TASK INSTRUCTIONS:
Your task is to quote exactly the run of lines that starts at the line containing "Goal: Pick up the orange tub" and ends at the line containing "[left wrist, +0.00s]", including both.

EXCERPTED RECORDS:
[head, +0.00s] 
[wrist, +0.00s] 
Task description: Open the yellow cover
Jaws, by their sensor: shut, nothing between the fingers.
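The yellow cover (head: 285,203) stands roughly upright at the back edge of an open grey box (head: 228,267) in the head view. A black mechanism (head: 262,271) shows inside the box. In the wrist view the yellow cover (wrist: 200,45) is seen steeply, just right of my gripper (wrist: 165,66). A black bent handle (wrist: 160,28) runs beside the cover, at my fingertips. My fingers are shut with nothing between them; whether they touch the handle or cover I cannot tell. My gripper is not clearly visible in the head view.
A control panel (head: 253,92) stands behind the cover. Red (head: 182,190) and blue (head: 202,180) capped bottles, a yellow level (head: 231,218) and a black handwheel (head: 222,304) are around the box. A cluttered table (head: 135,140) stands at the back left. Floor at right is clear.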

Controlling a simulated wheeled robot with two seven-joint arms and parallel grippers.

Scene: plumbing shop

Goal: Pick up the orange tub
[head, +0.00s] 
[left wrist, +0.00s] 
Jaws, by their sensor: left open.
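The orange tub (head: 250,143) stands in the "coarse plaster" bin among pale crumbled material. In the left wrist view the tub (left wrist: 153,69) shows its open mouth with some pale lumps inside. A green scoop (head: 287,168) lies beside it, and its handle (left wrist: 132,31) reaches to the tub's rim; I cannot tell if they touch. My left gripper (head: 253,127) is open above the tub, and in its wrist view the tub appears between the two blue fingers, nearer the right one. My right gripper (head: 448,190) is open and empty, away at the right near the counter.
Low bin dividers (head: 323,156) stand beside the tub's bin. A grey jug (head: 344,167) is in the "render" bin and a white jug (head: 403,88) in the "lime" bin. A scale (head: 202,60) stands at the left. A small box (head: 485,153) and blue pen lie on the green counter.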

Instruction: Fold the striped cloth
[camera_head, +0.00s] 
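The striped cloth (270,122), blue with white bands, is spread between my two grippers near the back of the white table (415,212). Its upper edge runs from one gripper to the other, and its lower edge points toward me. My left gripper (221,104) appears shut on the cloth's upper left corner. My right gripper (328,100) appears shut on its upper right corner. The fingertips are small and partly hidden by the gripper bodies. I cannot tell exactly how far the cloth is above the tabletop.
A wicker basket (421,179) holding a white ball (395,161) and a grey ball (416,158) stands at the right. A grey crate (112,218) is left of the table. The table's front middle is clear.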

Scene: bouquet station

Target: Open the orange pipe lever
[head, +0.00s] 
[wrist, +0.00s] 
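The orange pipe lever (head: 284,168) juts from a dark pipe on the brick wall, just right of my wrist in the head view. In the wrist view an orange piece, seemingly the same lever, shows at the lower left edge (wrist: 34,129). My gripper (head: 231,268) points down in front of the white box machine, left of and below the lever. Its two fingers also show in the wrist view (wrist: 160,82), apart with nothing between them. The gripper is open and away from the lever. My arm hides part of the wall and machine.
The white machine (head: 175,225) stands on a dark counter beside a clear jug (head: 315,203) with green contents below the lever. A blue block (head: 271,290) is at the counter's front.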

TASK SOLUTION:
Goal: Pick up the orange tub
[head, +0.00s] 
[left wrist, +0.00s] 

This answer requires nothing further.